EXERCISE DETAILS — Take the line containing "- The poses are" and every line after it in the data below, and print them exactly as given, with nothing else.

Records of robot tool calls

________________________

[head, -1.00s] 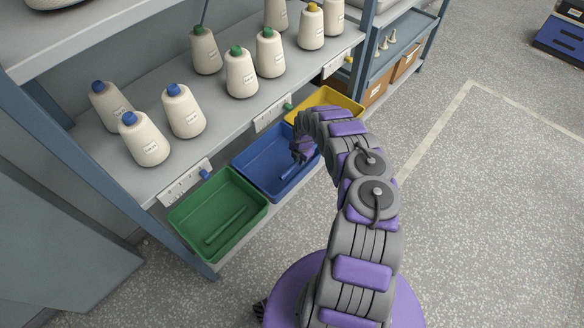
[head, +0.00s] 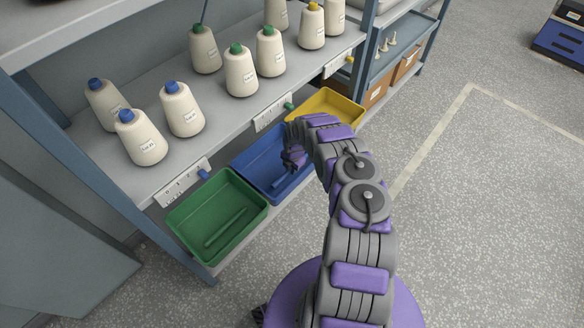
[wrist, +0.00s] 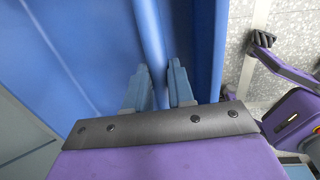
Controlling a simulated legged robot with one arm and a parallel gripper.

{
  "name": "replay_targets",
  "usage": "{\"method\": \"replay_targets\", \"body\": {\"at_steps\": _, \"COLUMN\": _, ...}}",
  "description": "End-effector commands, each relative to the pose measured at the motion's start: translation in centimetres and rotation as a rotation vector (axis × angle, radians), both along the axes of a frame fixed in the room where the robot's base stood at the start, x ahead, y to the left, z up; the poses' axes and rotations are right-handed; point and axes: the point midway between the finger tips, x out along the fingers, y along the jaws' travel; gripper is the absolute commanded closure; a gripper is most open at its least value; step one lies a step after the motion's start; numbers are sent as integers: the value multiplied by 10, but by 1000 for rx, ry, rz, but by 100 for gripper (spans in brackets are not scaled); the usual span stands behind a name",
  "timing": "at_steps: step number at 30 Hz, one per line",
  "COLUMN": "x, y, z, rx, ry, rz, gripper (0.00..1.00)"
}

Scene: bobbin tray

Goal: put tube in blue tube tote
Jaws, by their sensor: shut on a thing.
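The blue tote (head: 255,158) sits on the lower shelf between a green and a yellow tote. My gripper (head: 290,163) is low at this tote, with its fingertips hard to make out in the head view. In the wrist view my gripper (wrist: 160,88) has its two fingers on either side of a blue tube (wrist: 149,35) and is shut on it. The tube runs up and away from the fingers, along the blue tote's wall (wrist: 205,40). I cannot tell whether the tube touches the floor of the tote. A blue tube end (head: 282,181) shows below the gripper in the head view.
The green tote (head: 180,225) holds a green tube (head: 225,228). The yellow tote (head: 335,100) is partly behind my arm. The shelf board (head: 215,125) above carries several capped yarn cones. Open floor (head: 480,220) lies to the right.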

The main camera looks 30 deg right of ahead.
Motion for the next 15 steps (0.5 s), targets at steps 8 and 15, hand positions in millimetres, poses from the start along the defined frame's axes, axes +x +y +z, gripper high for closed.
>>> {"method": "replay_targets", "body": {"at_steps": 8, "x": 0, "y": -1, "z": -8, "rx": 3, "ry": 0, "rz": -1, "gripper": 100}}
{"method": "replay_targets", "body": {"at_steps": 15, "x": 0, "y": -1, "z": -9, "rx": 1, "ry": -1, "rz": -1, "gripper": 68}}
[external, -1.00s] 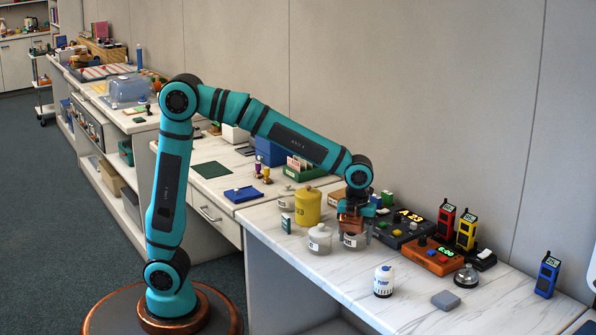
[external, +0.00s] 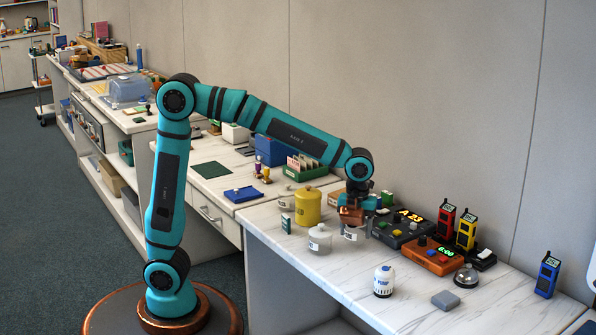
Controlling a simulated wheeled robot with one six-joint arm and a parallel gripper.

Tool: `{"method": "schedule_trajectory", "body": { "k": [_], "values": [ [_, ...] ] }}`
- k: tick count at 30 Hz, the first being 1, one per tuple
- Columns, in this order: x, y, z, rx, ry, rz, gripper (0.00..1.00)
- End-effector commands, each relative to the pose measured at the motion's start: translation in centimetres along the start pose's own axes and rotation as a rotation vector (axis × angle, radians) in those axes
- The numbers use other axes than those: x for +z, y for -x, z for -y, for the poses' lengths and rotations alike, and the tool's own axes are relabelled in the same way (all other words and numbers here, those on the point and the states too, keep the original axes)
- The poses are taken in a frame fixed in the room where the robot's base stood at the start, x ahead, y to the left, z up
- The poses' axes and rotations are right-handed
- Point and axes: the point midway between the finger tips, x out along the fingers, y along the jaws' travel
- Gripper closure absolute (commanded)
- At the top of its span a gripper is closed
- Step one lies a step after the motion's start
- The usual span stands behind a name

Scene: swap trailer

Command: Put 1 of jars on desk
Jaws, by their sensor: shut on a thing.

________________________

CORRECT RESULT —
- The poses are taken in a frame fixed in the room where the robot's base stood at the start, x ahead, y to the left, z up
- The poses' axes and rotations are right-handed
- Point and axes: the point midway between the finger tips, x out along the fingers, y along the jaws' travel
- Gripper closure absolute (commanded)
- At the top of its span a gripper is closed
- Step one lies a step after the motion's start
- The usual span stands behind a name

Scene: swap trailer

Command: Put 1 of jars on desk
Jaws, by their sensor: shut on a thing.

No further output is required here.